__The problem__: Determine which lines contain the word "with", then copy those lines.

__Raw data__:
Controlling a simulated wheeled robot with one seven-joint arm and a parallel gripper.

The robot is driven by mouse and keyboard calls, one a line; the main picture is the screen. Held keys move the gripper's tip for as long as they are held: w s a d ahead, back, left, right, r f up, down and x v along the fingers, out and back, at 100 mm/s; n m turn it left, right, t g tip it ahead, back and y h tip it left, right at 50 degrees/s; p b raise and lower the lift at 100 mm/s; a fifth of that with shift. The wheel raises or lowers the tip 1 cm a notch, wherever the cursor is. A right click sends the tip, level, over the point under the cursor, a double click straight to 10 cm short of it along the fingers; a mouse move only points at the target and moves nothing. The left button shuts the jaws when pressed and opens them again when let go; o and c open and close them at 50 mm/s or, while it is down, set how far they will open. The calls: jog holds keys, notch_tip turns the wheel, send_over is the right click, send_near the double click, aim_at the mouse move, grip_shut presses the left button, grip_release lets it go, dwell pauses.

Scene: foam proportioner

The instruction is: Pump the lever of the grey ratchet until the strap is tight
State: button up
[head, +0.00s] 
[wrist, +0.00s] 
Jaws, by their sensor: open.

__Response to the task__:
Controlling a simulated wheeled robot with one seven-joint arm and a parallel gripper.
The robot is driven by mouse and keyboard calls, one a line; the main picture is the screen. Held keys move the gripper's tip for as long as they are held: w s a d ahead, back, left, right, r f up, down and x v along the fingers, out and back, at 100 mm/s; n m turn it left, right, t g tip it ahead, back and y h tip it left, right at 50 degrees/s; p b raise and lower the lift at 100 mm/s; a fifth of that with shift. The wheel raises or lowers the tip 1 cm a notch, wherever the cursor is. A right click sends the tip, level, over the point under the cursor, a double click straight to 10 cm short of it along the fingers; a mouse move only points at the target and moves nothing. The left button shuts the jaws when pressed and opens them again when let go; o and c open and close them at 50 mm/s or, while it is down, set how far they will open. The calls: jog holds keys, notch_tip turns the wheel, send_over is the right click, send_near the double click, aim_at the mouse move, grip_shut presses the left button, grip_release lets it go, dwell pauses.

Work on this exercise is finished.